La formation des lunes de Jupiter
Les astrophysiciens du PRN PlanetS de l’Université de Zurich ont été stupéfaits par l’analyse de leurs simulations informatiques : la formation des lunes de Jupiter s’est produite beaucoup plus vite et plus tard qu’on ne le croyait auparavant. Les chercheurs ont également découvert que les satellites que nous voyons aujourd’hui ne sont probablement pas les seules lunes qui se sont formées autour de la planète, mais les seules qui ont survécu.
Quand nous pensons aux lunes, la première chose qui nous vient à l’esprit est notre propre Lune en orbite autour de la Terre.
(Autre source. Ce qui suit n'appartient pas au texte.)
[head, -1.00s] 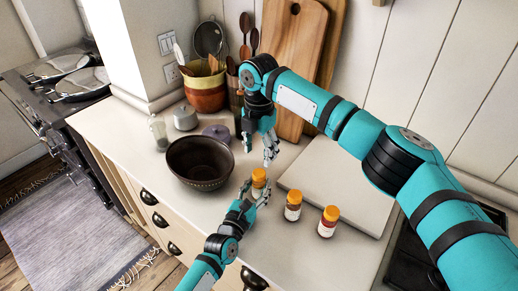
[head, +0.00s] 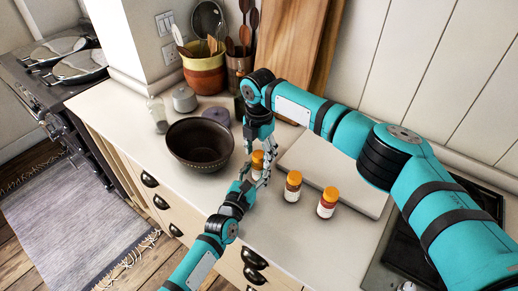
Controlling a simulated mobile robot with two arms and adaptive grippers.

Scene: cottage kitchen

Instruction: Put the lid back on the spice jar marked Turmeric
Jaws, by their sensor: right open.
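A small jar with an orange top (head: 257,159) stands on the counter right of the dark bowl, partly hidden by my grippers. My right gripper (head: 261,168) is open, pointing down right beside this orange top. My left gripper (head: 249,178) reaches in from below, its fingers at the same jar; whether they are closed on it is hidden. Two more jars with orange lids, one in the middle (head: 293,186) and one at the right (head: 327,203), stand upright. The labels are too small to read, so I cannot tell which is Turmeric. No loose lid is discernible.
A dark bowl (head: 200,144) stands close left of my grippers. Behind it are a grey lidded pot (head: 184,98), a purple-grey container (head: 216,116) and a utensil crock (head: 203,74). A pale board (head: 313,160) lies behind the jars. Front counter is clear.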

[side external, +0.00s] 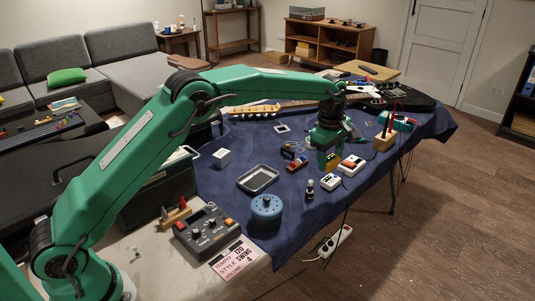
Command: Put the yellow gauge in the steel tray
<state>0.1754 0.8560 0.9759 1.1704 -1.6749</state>
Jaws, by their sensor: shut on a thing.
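The steel tray (258,179) lies on the blue cloth near the middle of the table, a shallow rectangle that looks empty. My green gripper (327,164) points down over the cloth, to the right of the tray and apart from it. It is shut on the yellow gauge (334,161), of which a small yellow part shows at the fingertips. The fingers hide the rest of the gauge. I cannot tell whether it touches the cloth.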

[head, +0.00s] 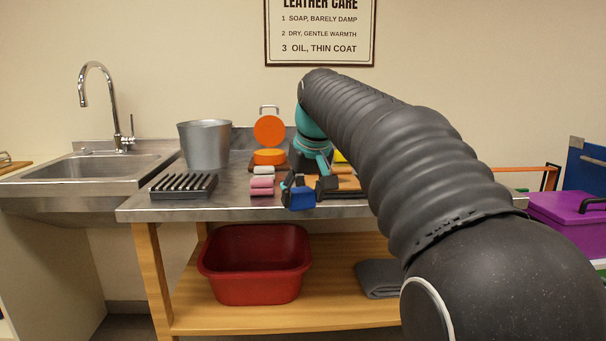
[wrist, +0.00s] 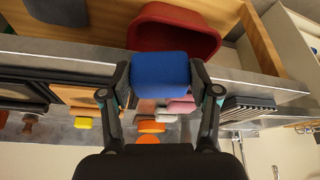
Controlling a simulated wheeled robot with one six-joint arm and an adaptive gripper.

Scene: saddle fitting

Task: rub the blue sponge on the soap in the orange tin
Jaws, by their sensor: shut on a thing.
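My gripper (head: 298,187) is shut on the blue sponge (head: 302,199) at the front edge of the metal table. In the wrist view the sponge (wrist: 160,70) sits between the two fingers (wrist: 160,80). The orange tin (head: 269,156) stands farther back on the table, left of the gripper, with a round orange lid (head: 269,130) upright behind it. The tin also shows in the wrist view (wrist: 150,127), apart from the sponge. The soap inside the tin cannot be told apart from here.
Pink (head: 262,186) and pale (head: 263,170) blocks lie between the tin and the table's front edge. A black rack (head: 184,187) and a grey metal bucket (head: 205,145) stand to the left. A red basin (head: 255,265) sits on the shelf below.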

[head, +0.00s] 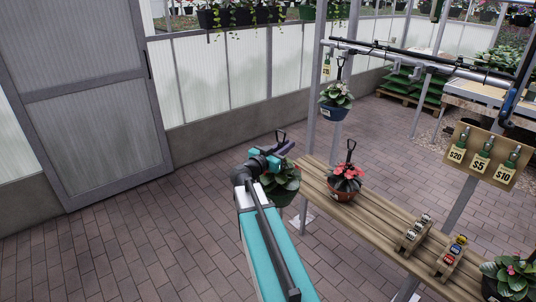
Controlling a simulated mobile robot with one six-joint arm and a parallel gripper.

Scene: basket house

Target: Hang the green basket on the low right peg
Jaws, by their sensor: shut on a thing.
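My gripper (281,148) is shut on the hanger of a potted plant, with the hanger's dark loop showing above the jaws. The plant's green leaves (291,181) and dark green basket (285,198) hang below, partly hidden by my arm. The basket is in the air to the left of the wooden bench. A grey rail (385,56) with short fittings runs across the upper right. A blue basket (334,113) hangs near its left end. I cannot tell which fitting is the low right peg.
A red-flowered basket (342,194) stands on the slatted wooden bench (385,232), beside small blocks holding coloured items (415,232). A pink-flowered pot (512,278) is at lower right. A price board (487,155) is at right. Brick floor (130,235) at left is clear.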

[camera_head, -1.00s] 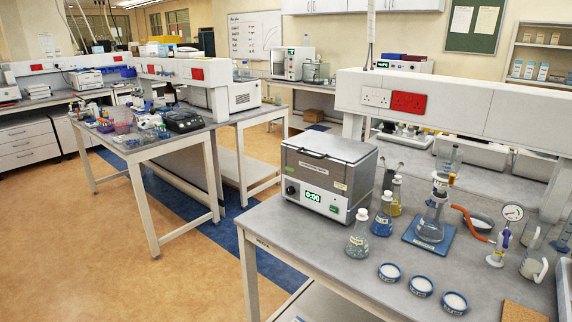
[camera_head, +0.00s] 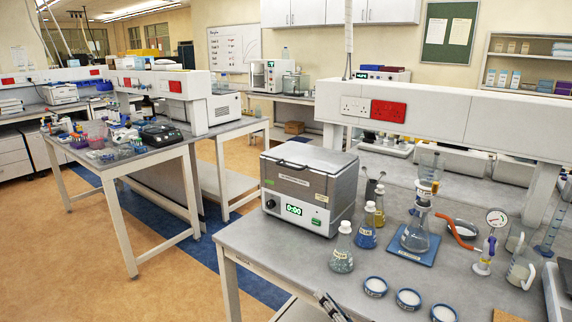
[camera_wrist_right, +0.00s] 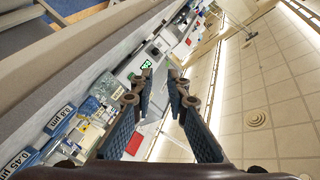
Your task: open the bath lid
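The bath (camera_head: 308,187) is a grey metal box with a green 0:00 display and a dark knob, standing on the near bench. Its flat grey lid (camera_head: 322,160) is shut, with a dark handle (camera_head: 290,163) along the lid's front left edge. My right gripper (camera_head: 324,297) just shows at the bottom edge of the head view, in front of and below the bath, apart from it. In the right wrist view my right gripper (camera_wrist_right: 161,78) has its two fingers spread with nothing between them. My left gripper is not in view.
Right of the bath stand a clear bottle (camera_head: 342,247), a blue bottle (camera_head: 366,228) and a flask on a blue plate (camera_head: 414,240). Several white dishes (camera_head: 408,298) lie near the bench front. The bench (camera_head: 262,244) is clear left of the bath's front.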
Cependant, les astronomes pensent que les lunes devraient être très communes dans l’univers, au moins autour des planètes géantes gazeuses comme Jupiter. En fait, dans notre système solaire, toutes les planètes extérieures (Jupiter, Saturne, Uranus et Neptune) ont un système de satellites et d’anneaux naturels. Parmi celles-ci, les plus grandes communément appelées lunes galiléennes, sont en orbite autour du “Roi des Planètes”, Jupiter.
Bien que les données d’observation fournissent beaucoup de matériel pour comprendre les propriétés des satellites de Jupiter, la formation de ce système satellitaire reste toutefois encore mystérieuse notamment sa durée et son commencement. C’est pour comprendre ces questions cruciales que Marco Cilibrasi, Judit Szulágyi, Lucio Mayer, Joanna Drażkowska, Yamila Miguel et Cassandra Inderbitzi, un groupe de recherche de l’Institut des sciences informatiques de l’Université de Zurich, ont étudié la formation de tels systèmes de satellites.
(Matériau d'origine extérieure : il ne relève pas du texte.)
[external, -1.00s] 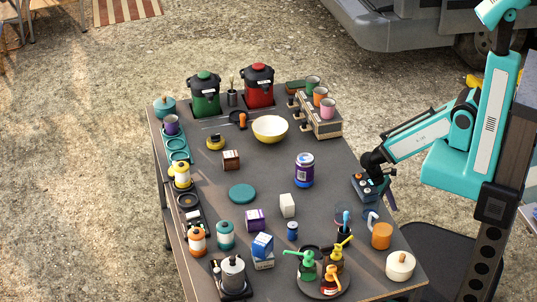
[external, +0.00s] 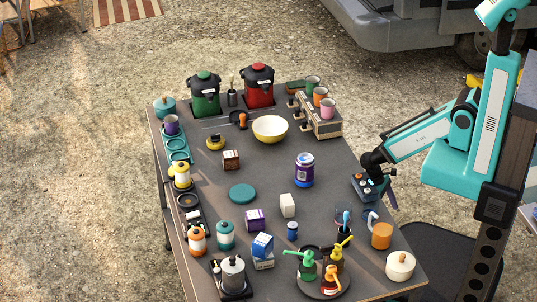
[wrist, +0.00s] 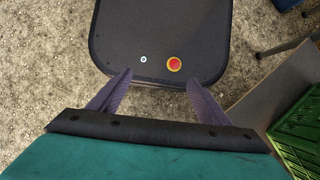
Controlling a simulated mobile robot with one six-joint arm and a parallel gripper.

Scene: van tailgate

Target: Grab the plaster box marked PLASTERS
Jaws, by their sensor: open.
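Several small boxes stand on the grey table in the external view: a brown box (external: 231,160), a purple and white box (external: 255,220), a white box (external: 287,205) and a blue and white carton (external: 262,246). Their print is too small to read, so I cannot tell which is marked PLASTERS. My gripper (external: 390,198) hangs at the table's right edge, apart from these boxes. In the wrist view my gripper (wrist: 157,88) is open with its two purple fingers spread and nothing between them. No box shows in the wrist view.
The grey table (external: 330,225) is crowded. A purple-labelled jar (external: 304,170), an orange mug (external: 381,235) and a tray of pump bottles (external: 323,287) stand on the right half. A yellow bowl (external: 270,129) is further back. A green crate (wrist: 300,135) shows at the wrist view's lower right.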

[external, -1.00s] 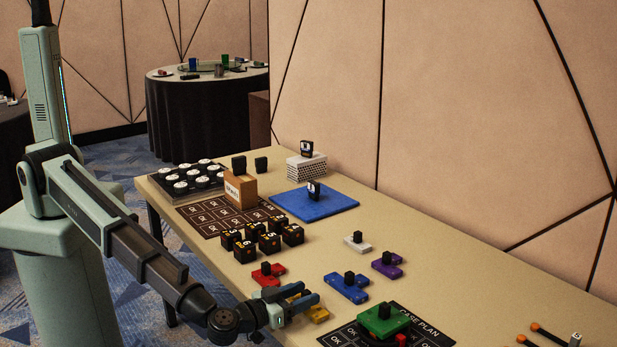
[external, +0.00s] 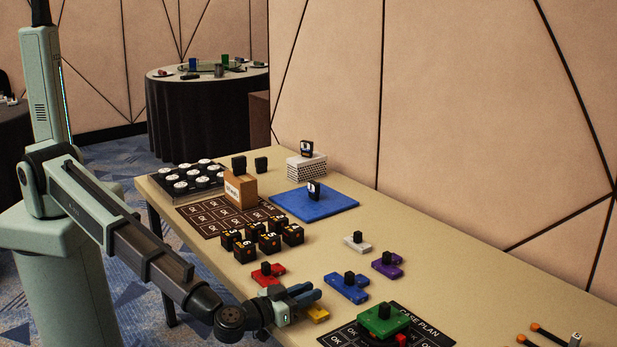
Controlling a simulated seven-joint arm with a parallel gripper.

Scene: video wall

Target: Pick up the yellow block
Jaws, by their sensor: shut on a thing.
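The yellow block (external: 318,313) is near the front edge of the table, partly hidden behind and under my gripper. My gripper (external: 311,293) is over it with its fingers close together, shut on the yellow block. The part held between the fingers is hidden, most likely the block's upright knob. I cannot tell whether the block is touching the table or slightly raised.
A red block (external: 268,274) is just behind my gripper. A blue block (external: 346,288), a purple block (external: 387,266) and a white block (external: 357,244) lie to the right. A green block (external: 384,320) sits on the dark case plan mat (external: 425,333). Black numbered cubes (external: 270,243) stand farther left.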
Simuler des centaines de milliers de systèmes
Dans le cadre de leurs travaux réalisés en partie sous l’égide du PRN PlanetS, ils sont partis de l’idée que les satellites auraient dû se former avec le jeune Jupiter dans un disque de gaz et de poussière qui entourait la planète elle-même. Alors que le Jupiter naissant prenait encore du gaz dans le disque protoplanétaire qui entourait notre jeune Soleil, les simulations du groupe montrent que la planète elle-même était également entourée d’un petit disque de gaz et de poussière. Cette idée coïncide avec le fait que les orbites des satellites galiléens sont bien alignées avec le plan de rotation de Jupiter et que leurs orbites sont quasiment circulaires. Comme les planètes autour du Soleil, les lunes se forment aussi dans un disque autour des planètes géantes. Ce disque, communément appelé disque circumplanétaire, s’est développé autour du géant gazeux lors de la dernière étape de son processus de formation. Un disque présent jusqu’à la formation complète de Jupiter grâce à un apport continu de gaz et de poussière du disque protoplanétaire.
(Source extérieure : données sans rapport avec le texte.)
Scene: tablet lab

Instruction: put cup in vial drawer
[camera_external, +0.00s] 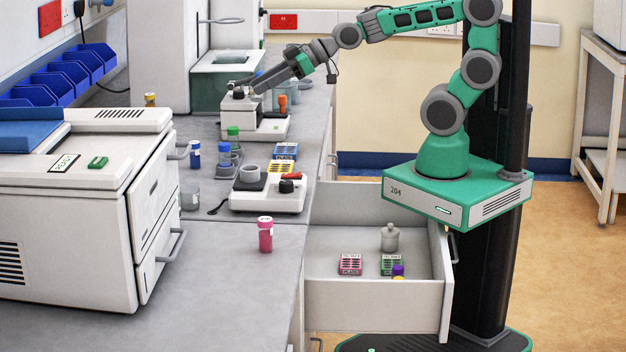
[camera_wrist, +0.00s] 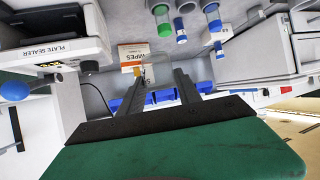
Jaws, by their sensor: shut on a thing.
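My gripper (camera_external: 241,88) is at the far end of the bench, over a white bench device. It is shut on a small grey thing, mostly hidden by the fingers; I cannot tell for sure that it is the cup. In the wrist view, my gripper (camera_wrist: 160,82) shows its two dark fingers apart, with the held thing unclear between them. The drawer (camera_external: 345,293) at the bench front is pulled open. It holds a pink rack (camera_external: 350,264), a green rack (camera_external: 391,264) and a grey lidded pot (camera_external: 390,238).
A purple-capped vial (camera_external: 398,271) is in the drawer, whose left part is bare. A pink vial (camera_external: 265,235) stands near the bench edge. Blue-capped vials (camera_external: 195,154), a clear beaker (camera_external: 190,198) and a yellow-and-blue rack (camera_external: 285,151) crowd the bench.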

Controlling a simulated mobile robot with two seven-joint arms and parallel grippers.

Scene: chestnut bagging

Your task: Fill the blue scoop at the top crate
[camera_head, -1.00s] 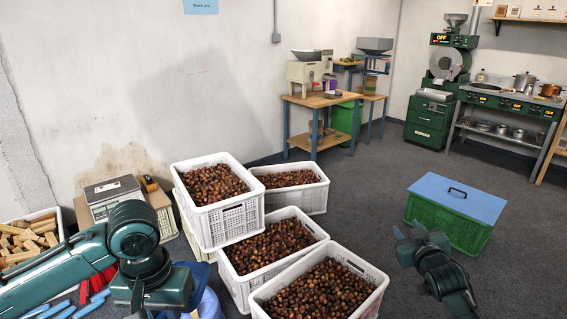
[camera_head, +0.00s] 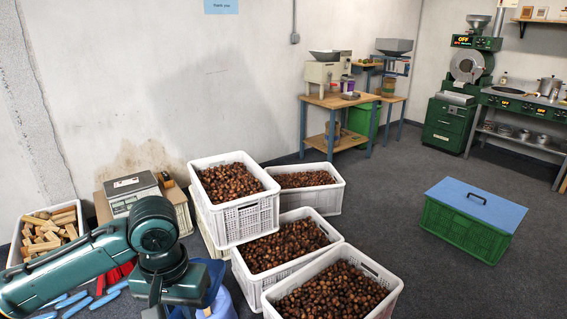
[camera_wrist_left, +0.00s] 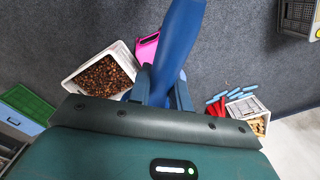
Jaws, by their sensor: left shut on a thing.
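The top crate (camera_head: 252,221) is white, stacked on another crate, and holds brown chestnuts in the head view. My left gripper (camera_wrist_left: 164,88) is shut on the blue scoop (camera_wrist_left: 182,45), whose long blue shape runs up the left wrist view. In the head view my left arm reaches in at the lower left, in front of and left of the top crate, and hides its gripper's fingers. Whether the scoop holds chestnuts cannot be told. My right gripper is not in view.
More white crates of chestnuts stand beside the top crate, including one at the front (camera_head: 383,300). A scale (camera_head: 131,190) is at left, near a crate of wood pieces (camera_head: 20,232). A green crate with blue lid (camera_head: 470,203) stands right, with clear floor between.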

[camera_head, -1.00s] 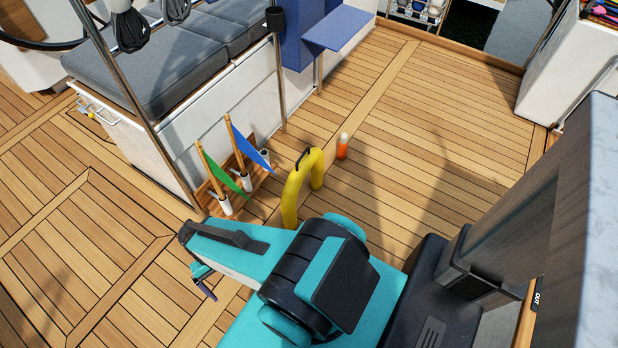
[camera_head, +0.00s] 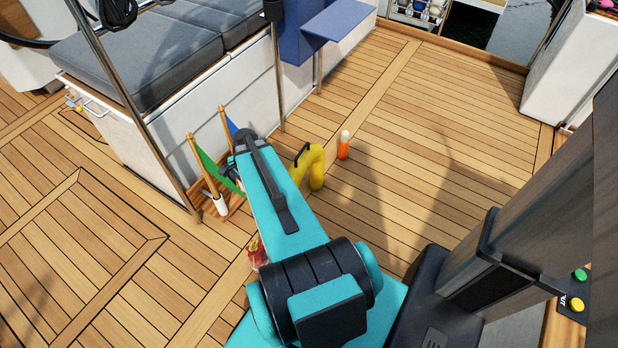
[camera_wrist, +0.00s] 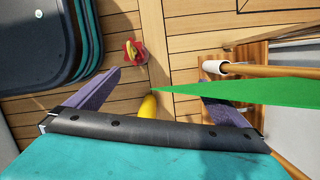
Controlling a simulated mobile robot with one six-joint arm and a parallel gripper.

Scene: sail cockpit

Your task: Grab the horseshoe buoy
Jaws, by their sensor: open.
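The yellow horseshoe buoy (camera_head: 317,172), with a black handle on top, stands upright on the deck in the head view. My arm's forearm hides its left and lower part. In the wrist view only a short yellow piece of the buoy (camera_wrist: 148,106) shows above my gripper's dark front edge. My gripper (camera_wrist: 158,88) has its two purple fingers spread wide, with nothing held between them. The yellow piece appears between the fingers, but its distance from them is unclear. In the head view my forearm hides most of the gripper.
A green flag (camera_wrist: 240,92) crosses in front of the right finger. It stands in a rack by the bench (camera_head: 140,75), beside a blue flag (camera_head: 231,126). An orange-and-white canister (camera_head: 343,146) stands behind the buoy. A red object (camera_head: 257,253) lies left of my arm. Deck beyond is clear.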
A partir de ce scénario, les chercheurs de l’Université de Zurich ont développé un modèle théorique et des simulations par ordinateur, réussissant à rassembler ce que nous savons aujourd’hui sur la structure du disque circumplanétaire, son évolution, la naissance et l’évolution des satellites qui le composent. Grâce à un modèle complet mais simple, le groupe de recherche dirigé par Cilibrasi, Szulágyi et Mayer a pu simuler des centaines de milliers de systèmes de formation de type Jupiter avec de nombreuses conditions et caractéristiques initiales différentes (notamment la quantité de poussière dans le disque et la durée de vie du disque lui-même). En analysant statistiquement les résultats des simulations, ils ont pu mettre des contraintes sur plusieurs des points clés de la formation de lunes autour de Jupiter.
Les générations de satellites perdues
Le groupe de recherche a découvert que les satellites que nous voyons aujourd’hui autour de Jupiter ne sont probablement pas les seules lunes qui se sont formées autour de la planète, mais les seules qui ont survécu. “Notre modèle a prouvé en effet, que plusieurs systèmes satellitaires se sont formés autour de Jupiter les uns après les autres et ont fini par migrer vers la planète géante, ne laissant survivre que la dernière génération ” explique Cilibrasi. Tout cela s’est produit dans un court laps de temps d’environ cent mille ans qui fut la “dernière minute” de la formation de Jupiter. Selon leur modèle, le temps le plus probable pour assembler les satellites galiléens n’était que de 20000 ans, soit moins de 1% de la durée de vie du disque protoplanétaire du Soleil qui a formé toutes les planètes du système solaire. “Cette formation ultra-rapide et tardive des lunes nous a beaucoup surpris, car il s’agit d’échelles de temps plus courtes qu’on ne le croyait auparavant ” assure le Dr Szulágyi.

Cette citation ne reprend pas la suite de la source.